Author’s daughter with pillow from Jeffrey Gibson, I AM YOU RELATIVE (2022). Detail view, MOCA Toronto. Co-commission by MOCA and the Toronto Biennial of Art (2022) (courtesy Jeffrey Gibson Studio, All photos Rea McNamara/Hyperallergic)
Seeing the Toronto Biennial of Art through my daughter’s eyes helped me push past some of its challenges by experiencing it on a primordial level.
TORONTO — As a new mother, I have craved every minuscule second of freedom I’ve gained by my six-month-old daughter’s wake windows becoming longer. Between feeding and a nap, I can now squeeze in up to two hours of art viewing.
The logistics of a biennial, with or without a six-month-old, require baby-tracker-app precision. Multiple exhibition sites in a day? Forget about it. That block of dense wall text? Sorry, mommy brain. I’m exhausted and sleep deprived, with no time for slow art experiences. If it doesn’t move me, the stroller and I roll onward.
Seeing the Toronto Biennial of Art through my daughter’s eyes, then, helped me push past some of its challenges (more on that later, but there’s a haze of cautious, overextended curating and interpretation) by experiencing it on a primordial level. Because two hours, minus a diaper change, travel, and the potential meltdown, becomes more like 30 to 45 minutes. So for the sake of this essay, let’s consider this my “embodied perspective,” however frazzled and distracted that might be.
Installation view of ᑕᑯᒃᓴᐅᔪᒻᒪᕆᒃDouble Vision: Jessie Oonark, Janet Kigusiuq, and VictoriaMamnguqsualuk
Yet I believe this biennial, entitled What Water Knows, The Land Remembers, welcomes this slant. Its curatorial thinking seems conceptually aligned with kinship and artistic lineages found and inherited. Rooted in the ecological mapping of the city’s waterways, this flows into a greater two-part framing informing its more land-focused 2019 edition. A curatorial team led by Candice Hopkins (Documenta 14, SITElines) is committed to highlighting the work of Indigenous and female contemporary artists who employ traditional craft as a minimalist (or maximalist) strategy for centering personal narrative. But a lot of these significant works are diluted by their endlessly documented process-based methodologies, or worse, diminished by the institutional virtue signaling.
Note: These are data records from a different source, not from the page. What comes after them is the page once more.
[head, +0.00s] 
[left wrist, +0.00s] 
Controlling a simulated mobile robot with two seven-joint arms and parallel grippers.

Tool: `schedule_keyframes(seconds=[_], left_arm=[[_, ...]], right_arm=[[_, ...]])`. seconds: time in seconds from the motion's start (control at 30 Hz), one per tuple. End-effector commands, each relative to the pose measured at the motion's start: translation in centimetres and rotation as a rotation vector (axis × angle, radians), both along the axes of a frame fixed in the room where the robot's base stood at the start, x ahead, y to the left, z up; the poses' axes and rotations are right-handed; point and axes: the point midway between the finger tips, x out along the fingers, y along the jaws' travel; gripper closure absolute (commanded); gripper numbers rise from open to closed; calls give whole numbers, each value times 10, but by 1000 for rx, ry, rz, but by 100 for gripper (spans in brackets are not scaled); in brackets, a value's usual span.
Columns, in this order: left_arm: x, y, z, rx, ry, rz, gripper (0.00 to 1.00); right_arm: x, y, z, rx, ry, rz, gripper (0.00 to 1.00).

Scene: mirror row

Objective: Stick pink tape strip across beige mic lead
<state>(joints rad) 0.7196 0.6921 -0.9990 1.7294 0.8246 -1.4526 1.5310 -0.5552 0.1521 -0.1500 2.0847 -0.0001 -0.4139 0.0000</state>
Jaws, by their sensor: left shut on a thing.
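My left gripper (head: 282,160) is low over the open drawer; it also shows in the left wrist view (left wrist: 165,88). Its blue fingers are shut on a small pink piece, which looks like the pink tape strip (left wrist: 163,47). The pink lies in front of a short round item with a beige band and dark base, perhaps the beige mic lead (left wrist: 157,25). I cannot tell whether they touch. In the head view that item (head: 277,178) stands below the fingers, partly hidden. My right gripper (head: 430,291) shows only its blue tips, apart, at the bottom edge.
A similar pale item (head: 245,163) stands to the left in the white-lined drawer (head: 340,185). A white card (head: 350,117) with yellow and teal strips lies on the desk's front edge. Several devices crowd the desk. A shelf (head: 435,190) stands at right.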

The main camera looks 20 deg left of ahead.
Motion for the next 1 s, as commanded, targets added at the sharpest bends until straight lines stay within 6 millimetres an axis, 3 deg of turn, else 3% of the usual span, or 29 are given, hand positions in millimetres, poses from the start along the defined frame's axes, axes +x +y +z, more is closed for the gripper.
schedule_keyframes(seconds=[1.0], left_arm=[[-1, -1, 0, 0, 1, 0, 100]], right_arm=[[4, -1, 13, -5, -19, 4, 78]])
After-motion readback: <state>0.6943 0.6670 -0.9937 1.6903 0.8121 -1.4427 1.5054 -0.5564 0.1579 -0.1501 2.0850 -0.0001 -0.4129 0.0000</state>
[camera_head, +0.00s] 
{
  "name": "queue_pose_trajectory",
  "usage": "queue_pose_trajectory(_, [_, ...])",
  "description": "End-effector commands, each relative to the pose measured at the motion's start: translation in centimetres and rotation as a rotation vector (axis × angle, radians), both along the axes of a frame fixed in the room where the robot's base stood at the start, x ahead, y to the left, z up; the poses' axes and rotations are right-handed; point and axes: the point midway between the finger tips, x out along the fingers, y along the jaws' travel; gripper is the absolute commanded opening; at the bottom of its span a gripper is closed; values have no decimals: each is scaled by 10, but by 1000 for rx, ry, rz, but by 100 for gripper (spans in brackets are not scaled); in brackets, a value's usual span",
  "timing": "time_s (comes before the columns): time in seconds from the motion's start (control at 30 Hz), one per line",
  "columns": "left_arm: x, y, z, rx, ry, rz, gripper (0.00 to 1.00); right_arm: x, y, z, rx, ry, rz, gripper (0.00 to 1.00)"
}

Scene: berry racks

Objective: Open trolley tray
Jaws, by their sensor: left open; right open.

I’m getting ahead of myself here, though — I promise to see this through my daughter’s eyes. Right now, she’s really into colors and shapes (LOL, I know, which baby isn’t), so she was entranced by the technicolor saturation that was Jeffrey Gibson’s solo installation at the Museum of Contemporary Art Toronto (MOCA). (MOCA is one of the participating institutional partners. Many of the Biennial’s most substantial projects — Lawrence Abu Hamdan at Mercer Union, Eduardo Navarro at High Park’s Colborne Lodge — were its solo co-commissions.) The Mississippi Choctaw/Cherokee artist’s I’M YOUR RELATIVE wallpapers the MOCA’s lobby interior and patio exterior with pseudo-wheat-pasted posters and stickers of Navajo and Huichol-style patterns and decolonization slogans, filtering craft and abstraction through a street (or social media feed) vernacular. Throughout the space, people can sit in cushioned, cubby-like pods; younger visitors are encouraged to read inclusive picture books stored on the pods’ bottom shelves. When I went on a busy Friday afternoon with my daughter and a friend, we joined other masked guests kicking back in the pod spaces and reading a book about a kid’s first Pride with her two mommies and momentarily missing puppy. My daughter scratched her tiny nails against the cushion, feeling and responding to its woven texture. I wanted to linger.
Installation view of Syrus Marcus Ware, “MBL: Freedom” (2022), African print/Dutch wax fabric, mixed-media, video, moss, lichen, mushrooms, and various materials. Background: Timothy Yanick Hunter, “True and Functional” (2022), LCD monitors, CRT monitors, mixer, dimensions variable, 5 minute 30 second loop. On view at Small Arms Inspection Building as part of the Toronto Biennial of Art.